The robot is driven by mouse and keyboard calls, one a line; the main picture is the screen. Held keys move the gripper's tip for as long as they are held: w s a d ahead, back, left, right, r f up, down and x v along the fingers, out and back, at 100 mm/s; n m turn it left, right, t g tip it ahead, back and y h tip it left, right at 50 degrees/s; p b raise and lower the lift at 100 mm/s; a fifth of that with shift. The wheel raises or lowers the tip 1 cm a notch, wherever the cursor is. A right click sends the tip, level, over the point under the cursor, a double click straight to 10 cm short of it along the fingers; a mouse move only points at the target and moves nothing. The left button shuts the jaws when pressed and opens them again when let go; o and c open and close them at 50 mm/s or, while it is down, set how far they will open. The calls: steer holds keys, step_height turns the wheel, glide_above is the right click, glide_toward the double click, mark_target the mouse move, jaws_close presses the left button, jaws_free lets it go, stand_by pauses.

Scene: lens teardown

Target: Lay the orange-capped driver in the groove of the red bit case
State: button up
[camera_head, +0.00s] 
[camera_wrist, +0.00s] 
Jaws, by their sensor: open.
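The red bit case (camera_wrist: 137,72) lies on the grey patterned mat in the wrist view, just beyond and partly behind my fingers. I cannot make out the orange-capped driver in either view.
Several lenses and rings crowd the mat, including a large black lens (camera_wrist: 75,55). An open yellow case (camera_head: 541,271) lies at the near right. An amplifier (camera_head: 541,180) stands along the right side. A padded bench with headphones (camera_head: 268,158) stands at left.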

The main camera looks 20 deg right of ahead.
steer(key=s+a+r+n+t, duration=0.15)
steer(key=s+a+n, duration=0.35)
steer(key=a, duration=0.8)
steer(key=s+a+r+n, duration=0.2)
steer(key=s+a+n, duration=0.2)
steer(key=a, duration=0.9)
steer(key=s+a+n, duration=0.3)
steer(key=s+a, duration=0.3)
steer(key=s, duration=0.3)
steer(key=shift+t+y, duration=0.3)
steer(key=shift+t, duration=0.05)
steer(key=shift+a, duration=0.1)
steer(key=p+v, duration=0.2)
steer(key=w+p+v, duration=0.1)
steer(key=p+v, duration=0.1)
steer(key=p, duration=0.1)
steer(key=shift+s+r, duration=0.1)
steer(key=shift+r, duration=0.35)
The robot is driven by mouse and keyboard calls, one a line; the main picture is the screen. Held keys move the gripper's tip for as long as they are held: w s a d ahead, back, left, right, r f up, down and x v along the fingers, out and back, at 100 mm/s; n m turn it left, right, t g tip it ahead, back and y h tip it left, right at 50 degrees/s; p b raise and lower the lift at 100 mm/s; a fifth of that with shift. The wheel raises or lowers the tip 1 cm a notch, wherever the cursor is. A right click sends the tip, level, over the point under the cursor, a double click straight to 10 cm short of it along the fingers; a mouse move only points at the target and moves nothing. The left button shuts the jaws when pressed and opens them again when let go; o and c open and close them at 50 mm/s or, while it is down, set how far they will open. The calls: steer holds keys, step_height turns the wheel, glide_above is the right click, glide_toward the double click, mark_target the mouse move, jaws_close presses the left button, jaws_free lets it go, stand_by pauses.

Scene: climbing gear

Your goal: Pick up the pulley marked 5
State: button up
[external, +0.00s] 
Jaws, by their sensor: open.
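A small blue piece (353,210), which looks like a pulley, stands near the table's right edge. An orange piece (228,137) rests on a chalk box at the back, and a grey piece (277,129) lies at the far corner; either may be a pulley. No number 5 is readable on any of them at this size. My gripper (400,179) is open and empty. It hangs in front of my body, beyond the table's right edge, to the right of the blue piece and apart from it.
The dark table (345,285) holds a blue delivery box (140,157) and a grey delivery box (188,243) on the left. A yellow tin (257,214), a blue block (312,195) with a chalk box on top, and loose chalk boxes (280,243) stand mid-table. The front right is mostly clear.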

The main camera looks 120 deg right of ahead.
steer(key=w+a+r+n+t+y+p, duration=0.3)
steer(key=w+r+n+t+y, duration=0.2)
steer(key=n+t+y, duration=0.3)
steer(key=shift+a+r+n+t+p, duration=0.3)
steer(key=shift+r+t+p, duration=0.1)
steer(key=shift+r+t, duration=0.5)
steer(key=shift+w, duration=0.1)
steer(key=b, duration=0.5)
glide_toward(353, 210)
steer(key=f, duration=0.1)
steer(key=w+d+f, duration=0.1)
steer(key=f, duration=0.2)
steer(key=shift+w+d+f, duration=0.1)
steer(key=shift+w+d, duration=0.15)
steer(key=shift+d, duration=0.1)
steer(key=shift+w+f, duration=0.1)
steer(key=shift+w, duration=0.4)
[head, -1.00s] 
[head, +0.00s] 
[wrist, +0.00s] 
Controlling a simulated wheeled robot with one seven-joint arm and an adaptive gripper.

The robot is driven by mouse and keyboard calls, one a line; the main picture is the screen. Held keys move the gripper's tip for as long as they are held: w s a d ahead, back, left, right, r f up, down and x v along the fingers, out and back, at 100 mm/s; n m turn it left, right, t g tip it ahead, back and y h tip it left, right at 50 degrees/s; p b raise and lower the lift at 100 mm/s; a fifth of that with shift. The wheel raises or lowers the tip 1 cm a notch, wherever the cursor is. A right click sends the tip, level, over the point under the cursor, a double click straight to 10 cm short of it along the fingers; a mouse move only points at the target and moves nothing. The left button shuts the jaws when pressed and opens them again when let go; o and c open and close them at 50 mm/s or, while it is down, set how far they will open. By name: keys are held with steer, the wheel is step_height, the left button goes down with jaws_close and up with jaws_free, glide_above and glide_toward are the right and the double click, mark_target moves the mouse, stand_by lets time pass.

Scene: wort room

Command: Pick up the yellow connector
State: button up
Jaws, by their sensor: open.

_ _ _ _ _

■ EXERCISE: Repeat exactly the lines from the line containing "[head, +0.00s]" through the last line of the records above, including both, and nothing else.

■ COMPLETED TASK:
[head, +0.00s] 
[wrist, +0.00s] 
Controlling a simulated wheeled robot with one seven-joint arm and an adaptive gripper.

The robot is driven by mouse and keyboard calls, one a line; the main picture is the screen. Held keys move the gripper's tip for as long as they are held: w s a d ahead, back, left, right, r f up, down and x v along the fingers, out and back, at 100 mm/s; n m turn it left, right, t g tip it ahead, back and y h tip it left, right at 50 degrees/s; p b raise and lower the lift at 100 mm/s; a fifth of that with shift. The wheel raises or lowers the tip 1 cm a notch, wherever the cursor is. A right click sends the tip, level, over the point under the cursor, a double click straight to 10 cm short of it along the fingers; a mouse move only points at the target and moves nothing. The left button shuts the jaws when pressed and opens them again when let go; o and c open and close them at 50 mm/s or, while it is down, set how far they will open. By name: keys are held with steer, the wheel is step_height, the left button goes down with jaws_close and up with jaws_free, glide_above and glide_toward are the right and the double click, mark_target moves the mouse, stand_by lets time pass.

Scene: wort room

Command: Pick up the yellow connector
State: button up
Jaws, by their sensor: open.

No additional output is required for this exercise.